### Extracted entries

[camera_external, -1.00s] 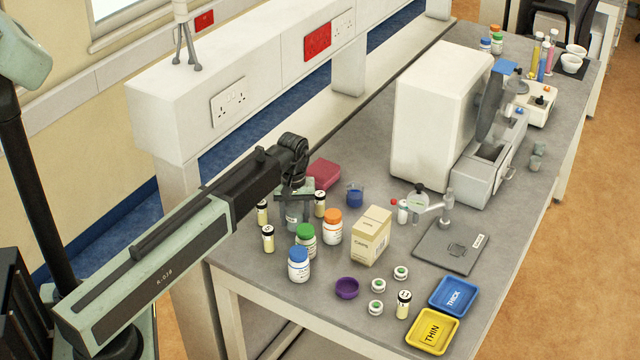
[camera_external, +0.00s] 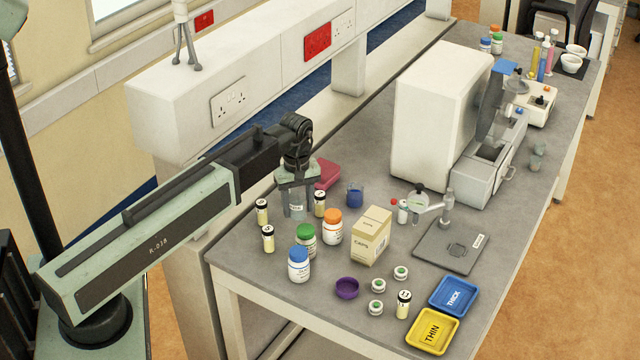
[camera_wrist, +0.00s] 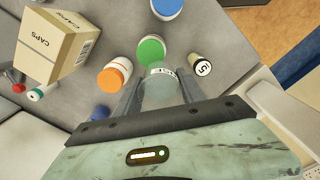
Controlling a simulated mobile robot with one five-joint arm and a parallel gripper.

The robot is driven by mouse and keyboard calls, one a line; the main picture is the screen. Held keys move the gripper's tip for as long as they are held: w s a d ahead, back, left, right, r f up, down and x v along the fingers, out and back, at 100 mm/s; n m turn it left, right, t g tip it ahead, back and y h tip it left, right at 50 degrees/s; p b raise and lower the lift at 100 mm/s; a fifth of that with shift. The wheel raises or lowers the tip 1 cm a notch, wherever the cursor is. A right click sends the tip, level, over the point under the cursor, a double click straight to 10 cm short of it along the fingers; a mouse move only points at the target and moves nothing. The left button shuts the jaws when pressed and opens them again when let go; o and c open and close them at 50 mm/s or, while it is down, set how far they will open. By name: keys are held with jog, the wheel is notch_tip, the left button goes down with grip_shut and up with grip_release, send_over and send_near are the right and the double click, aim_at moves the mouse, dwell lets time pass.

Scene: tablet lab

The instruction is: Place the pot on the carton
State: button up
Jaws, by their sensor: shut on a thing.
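My gripper (camera_external: 296,200) is shut on the pot (camera_wrist: 160,88), a pale, see-through grey pot with a white label. In the wrist view it sits between the two fingers. In the external view the pot (camera_external: 296,212) hangs upright at the bench's left side, largely covered by the fingers; its height above the bench is hard to judge. The carton (camera_external: 366,246), a cream box marked CAPS, stands upright on the bench, to the right of my gripper. It also shows at the wrist view's upper left (camera_wrist: 57,45). Its top appears bare.
Between my gripper and the carton stand orange-capped (camera_external: 332,228) and green-capped (camera_external: 305,242) bottles. A blue-capped bottle (camera_external: 299,268) and small vials stand close by. A blue beaker (camera_external: 355,198) is behind.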

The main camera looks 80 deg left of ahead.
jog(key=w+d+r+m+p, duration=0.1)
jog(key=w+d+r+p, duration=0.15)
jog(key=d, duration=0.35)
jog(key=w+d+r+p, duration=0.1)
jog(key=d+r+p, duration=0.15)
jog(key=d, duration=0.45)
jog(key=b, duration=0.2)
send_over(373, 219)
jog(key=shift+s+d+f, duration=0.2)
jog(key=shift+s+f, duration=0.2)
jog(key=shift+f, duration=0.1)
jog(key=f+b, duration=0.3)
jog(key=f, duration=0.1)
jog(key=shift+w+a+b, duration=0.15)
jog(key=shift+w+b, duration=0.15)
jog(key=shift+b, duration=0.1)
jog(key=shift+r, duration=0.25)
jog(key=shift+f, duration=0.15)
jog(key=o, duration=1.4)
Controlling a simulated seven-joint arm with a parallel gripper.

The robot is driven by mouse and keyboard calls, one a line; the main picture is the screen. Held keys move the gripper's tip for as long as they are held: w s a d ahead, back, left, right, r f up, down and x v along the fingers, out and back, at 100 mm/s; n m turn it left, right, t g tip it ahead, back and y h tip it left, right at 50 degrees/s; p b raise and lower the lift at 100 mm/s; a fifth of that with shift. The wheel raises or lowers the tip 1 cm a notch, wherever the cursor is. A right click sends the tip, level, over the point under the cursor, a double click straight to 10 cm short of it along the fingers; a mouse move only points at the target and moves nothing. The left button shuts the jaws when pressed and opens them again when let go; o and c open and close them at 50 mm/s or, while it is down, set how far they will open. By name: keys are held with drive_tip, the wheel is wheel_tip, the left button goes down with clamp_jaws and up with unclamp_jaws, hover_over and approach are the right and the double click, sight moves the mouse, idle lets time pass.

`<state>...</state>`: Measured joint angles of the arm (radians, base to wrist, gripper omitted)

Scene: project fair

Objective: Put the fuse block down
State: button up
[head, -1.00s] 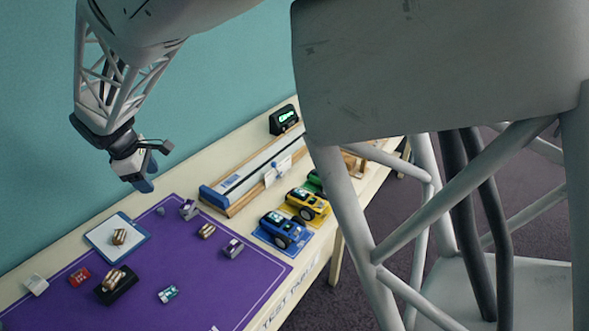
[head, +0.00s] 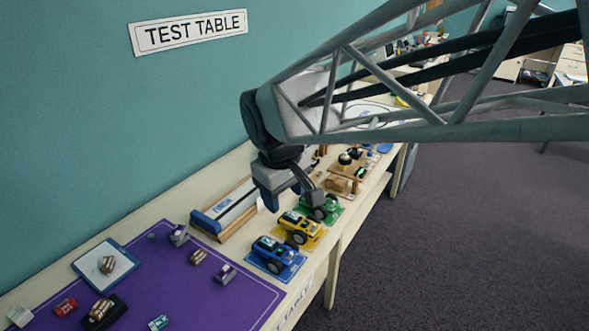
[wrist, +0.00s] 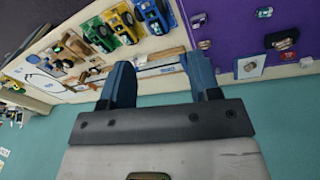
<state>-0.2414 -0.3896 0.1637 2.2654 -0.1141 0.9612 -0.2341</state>
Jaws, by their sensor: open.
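My gripper (head: 290,192) is open, above the test table near the wooden-edged track and the toy cars. In the wrist view its two blue fingers (wrist: 159,78) stand apart with nothing between them. I cannot tell for sure which object is the fuse block. Small parts lie on the purple mat (head: 160,285), left of my gripper: a red block (head: 66,306), a teal-and-white piece (head: 159,322), a brown banded piece (head: 198,257), and grey pieces (head: 179,235) (head: 226,273). Another banded piece (head: 107,264) lies on a white, blue-edged board (head: 92,276).
A black tray (head: 116,313) holds a banded piece. Blue (head: 273,254), yellow (head: 299,228) and green (head: 320,207) cars line the front edge. The track (head: 225,210) lies behind them. Wooden items (head: 340,184) stand farther right. Much of the mat's middle is bare.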

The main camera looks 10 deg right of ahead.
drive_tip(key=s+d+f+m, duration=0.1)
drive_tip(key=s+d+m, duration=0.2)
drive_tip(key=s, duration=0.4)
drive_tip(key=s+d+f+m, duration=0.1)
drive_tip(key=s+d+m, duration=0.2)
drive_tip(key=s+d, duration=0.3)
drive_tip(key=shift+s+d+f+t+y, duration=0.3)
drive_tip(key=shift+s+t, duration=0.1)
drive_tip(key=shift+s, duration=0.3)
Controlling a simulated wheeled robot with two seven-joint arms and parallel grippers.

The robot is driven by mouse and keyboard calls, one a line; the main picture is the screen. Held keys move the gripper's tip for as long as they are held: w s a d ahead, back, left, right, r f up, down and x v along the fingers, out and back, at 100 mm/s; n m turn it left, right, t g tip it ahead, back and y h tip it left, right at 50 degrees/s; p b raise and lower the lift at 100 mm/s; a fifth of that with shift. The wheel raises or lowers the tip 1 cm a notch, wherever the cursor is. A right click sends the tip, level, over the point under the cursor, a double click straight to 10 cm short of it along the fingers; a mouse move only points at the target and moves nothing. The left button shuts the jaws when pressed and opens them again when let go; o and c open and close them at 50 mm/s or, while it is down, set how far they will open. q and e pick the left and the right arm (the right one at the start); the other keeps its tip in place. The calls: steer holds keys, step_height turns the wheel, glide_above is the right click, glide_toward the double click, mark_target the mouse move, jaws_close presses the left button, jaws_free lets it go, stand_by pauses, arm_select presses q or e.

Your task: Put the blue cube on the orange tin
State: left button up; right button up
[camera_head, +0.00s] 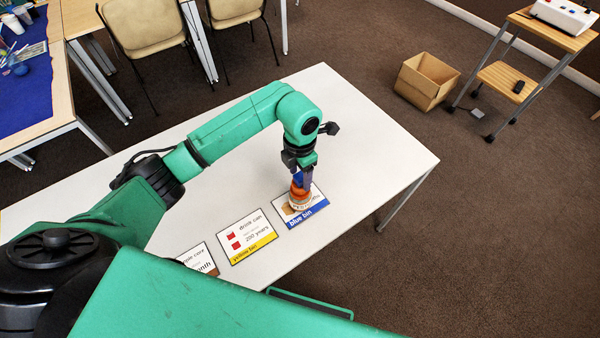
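The blue cube (298,178) shows as a small blue patch between the fingers of my left gripper (302,178), which points down and appears shut on it. The orange tin (299,193) is directly below the cube, with a pale round part (299,204) under it, over the card with the blue band (307,217). The cube is at the tin's top; whether it touches the tin or is just above it cannot be told. The gripper fingers hide part of the cube and the tin. My right gripper is not in view.
A yellow-banded card (247,236) and a partly hidden card (199,259) lie to the left on the white table (370,150). The table's right side is clear. A cardboard box (427,80) and a wooden trolley (510,80) stand on the floor beyond.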

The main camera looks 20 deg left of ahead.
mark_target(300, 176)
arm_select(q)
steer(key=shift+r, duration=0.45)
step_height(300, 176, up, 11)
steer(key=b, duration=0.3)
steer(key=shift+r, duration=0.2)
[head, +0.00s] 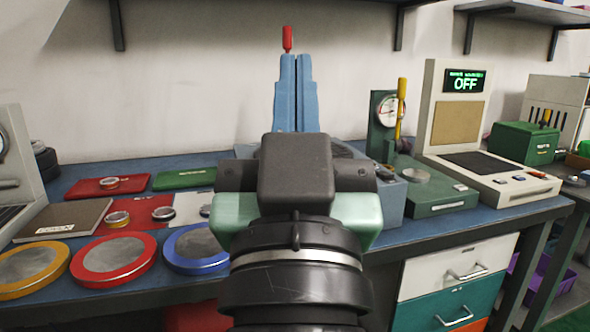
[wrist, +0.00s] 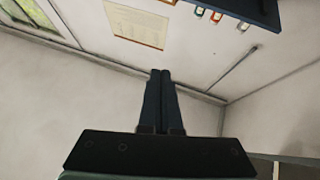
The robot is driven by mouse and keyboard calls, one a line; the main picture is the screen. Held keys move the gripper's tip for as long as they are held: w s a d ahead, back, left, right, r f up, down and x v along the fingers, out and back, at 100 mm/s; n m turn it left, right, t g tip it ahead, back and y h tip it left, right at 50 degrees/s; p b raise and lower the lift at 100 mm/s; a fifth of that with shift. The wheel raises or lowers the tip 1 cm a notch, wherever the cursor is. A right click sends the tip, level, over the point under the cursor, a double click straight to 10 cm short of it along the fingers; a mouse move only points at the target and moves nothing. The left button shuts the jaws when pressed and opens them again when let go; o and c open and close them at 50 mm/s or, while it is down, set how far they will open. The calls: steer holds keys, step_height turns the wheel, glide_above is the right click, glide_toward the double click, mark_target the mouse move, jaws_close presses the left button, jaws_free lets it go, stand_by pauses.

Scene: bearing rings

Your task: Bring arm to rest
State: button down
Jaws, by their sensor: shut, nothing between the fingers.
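My gripper (head: 297,92) is raised in the middle of the head view, over the workbench, with its two blue fingers together and pointing up. A red-tipped thing (head: 287,40) shows just above the fingertips; I cannot tell whether it stands behind them. In the wrist view, my gripper (wrist: 160,75) shows its fingers side by side with nothing between them, against a pale wall and ceiling. My arm hides the middle of the bench.
On the blue bench (head: 150,288) stand yellow (head: 30,268), red (head: 113,259) and blue (head: 197,248) round trays, mats with rings, a dial gauge (head: 390,112) and a machine reading OFF (head: 466,85). Drawers (head: 458,267) are below right. Shelves (head: 520,10) run above.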

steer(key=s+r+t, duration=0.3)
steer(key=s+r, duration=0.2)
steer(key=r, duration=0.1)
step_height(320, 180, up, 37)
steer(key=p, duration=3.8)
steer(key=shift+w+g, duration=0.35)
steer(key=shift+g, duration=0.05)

######

▶ **Exercise requirements**: Set down exactly the lines above, from the line containing "[camera_external, +0.00s]" through the line containing "Controlling a simulated mobile". Skip the pictures.

▶ **Full output**:
[camera_external, +0.00s] 
[camera_wrist, +0.00s] 
Controlling a simulated mobile robot with one five-joint arm and a parallel gripper.

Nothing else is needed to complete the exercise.